Hathorn fu obbligato a battere in ritirata, lasciando la milizia di Tusten e di Goshen in mezzo al nemico che la circondava e la superava numericamente. Dopo parecchie ore di continue raffiche di fucileria, l’insufficienza di munizioni e l’ambiente ristretto fecero sì che la battaglia si trasformasse in un combattimento corpo a corpo, nel quale gli Irochesi eccellevano. Alla fine rimasero uccisi 48 uomini della milizia, fra i quali lo stesso Tusten. Un “ribelle”, il capitano Wood, venne catturato. Per contro, si attribuisce alla forza di Brant la perdita di sette uomini al massimo (Brant scrisse poi che, degli uomini che aveva perduto, tre furono uccisi e dieci feriti, quattro dei quali gravemente e con scarse possibilità di sopravvivere). Sebbene avesse riportato una brutta ferita, Hathorn sopravvisse e ritornò a Warwick a scrivere il suo rapporto sulla sconfitta per i suoi superiori. Dopo la battaglia, Brant e i suoi uomini guadarono il Delaware e continuarono fino alle rovine di Oguaga.

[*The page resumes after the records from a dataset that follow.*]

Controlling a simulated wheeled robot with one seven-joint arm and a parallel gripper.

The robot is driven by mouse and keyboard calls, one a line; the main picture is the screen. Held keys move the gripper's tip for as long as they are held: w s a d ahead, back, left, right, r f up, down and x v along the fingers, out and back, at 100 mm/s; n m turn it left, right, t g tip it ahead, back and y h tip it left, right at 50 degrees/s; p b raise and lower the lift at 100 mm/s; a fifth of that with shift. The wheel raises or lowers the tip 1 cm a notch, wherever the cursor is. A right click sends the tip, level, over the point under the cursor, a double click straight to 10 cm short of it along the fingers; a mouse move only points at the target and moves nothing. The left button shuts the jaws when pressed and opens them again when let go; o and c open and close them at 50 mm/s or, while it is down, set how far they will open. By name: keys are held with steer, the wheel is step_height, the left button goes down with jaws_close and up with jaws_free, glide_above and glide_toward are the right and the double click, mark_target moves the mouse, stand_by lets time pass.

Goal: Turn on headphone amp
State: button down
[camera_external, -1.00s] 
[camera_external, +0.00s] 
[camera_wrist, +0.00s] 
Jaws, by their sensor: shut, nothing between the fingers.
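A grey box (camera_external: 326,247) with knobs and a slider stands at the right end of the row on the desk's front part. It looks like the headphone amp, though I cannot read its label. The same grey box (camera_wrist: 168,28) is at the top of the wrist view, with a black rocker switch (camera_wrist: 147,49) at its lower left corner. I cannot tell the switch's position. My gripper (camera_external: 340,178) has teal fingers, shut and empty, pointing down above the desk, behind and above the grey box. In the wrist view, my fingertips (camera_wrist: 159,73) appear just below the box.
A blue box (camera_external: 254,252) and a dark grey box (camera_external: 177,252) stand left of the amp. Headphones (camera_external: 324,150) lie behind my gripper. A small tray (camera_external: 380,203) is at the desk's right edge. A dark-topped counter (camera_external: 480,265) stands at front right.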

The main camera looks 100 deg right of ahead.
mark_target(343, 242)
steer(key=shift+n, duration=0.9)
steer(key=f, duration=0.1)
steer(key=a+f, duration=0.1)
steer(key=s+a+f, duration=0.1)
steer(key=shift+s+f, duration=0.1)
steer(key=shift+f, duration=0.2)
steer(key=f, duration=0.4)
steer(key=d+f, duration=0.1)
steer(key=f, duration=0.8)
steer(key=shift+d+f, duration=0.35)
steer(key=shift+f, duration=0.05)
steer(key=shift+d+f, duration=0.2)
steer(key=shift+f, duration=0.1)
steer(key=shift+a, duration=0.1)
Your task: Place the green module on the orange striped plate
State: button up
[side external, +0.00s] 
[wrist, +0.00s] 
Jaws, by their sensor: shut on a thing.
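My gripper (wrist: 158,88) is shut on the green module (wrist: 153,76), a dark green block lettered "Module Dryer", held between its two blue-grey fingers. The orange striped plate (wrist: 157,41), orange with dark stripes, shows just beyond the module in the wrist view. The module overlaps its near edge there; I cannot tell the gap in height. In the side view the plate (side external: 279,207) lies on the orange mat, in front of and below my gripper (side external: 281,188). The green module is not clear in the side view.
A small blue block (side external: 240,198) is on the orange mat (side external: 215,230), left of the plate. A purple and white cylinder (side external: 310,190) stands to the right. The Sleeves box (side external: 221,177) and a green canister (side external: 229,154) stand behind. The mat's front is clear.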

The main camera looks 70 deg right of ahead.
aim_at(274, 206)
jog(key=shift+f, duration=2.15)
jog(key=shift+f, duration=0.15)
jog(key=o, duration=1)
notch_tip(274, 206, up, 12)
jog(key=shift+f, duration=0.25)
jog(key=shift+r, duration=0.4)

La gente del distretto di Goshen (le cui località poi vennero a far parte nell’Orange County) non riuscì a seppellire i suoi morti per ben 43 anni, poiché il campo di battaglia era troppo distante dalla cittadina e il percorso troppo pericoloso. Qualcuna delle vedove dei combattenti tentò di fare il viaggio, ma le donne furono costrette a tornare indietro. Nel 1822 venne formato un comitato per compiere il viaggio fino al luogo del combattimento e perlustrare l’area per cercare i resti. Le poche ossa ritrovate vennero sepolte in una fossa comune, dapprima a Barryville, mentre più tardi vennero trasportate al villaggio di Goshen. Nel centenario della battaglia venne eretto un obelisco di pietra con incisi i nomi di tutti i morti.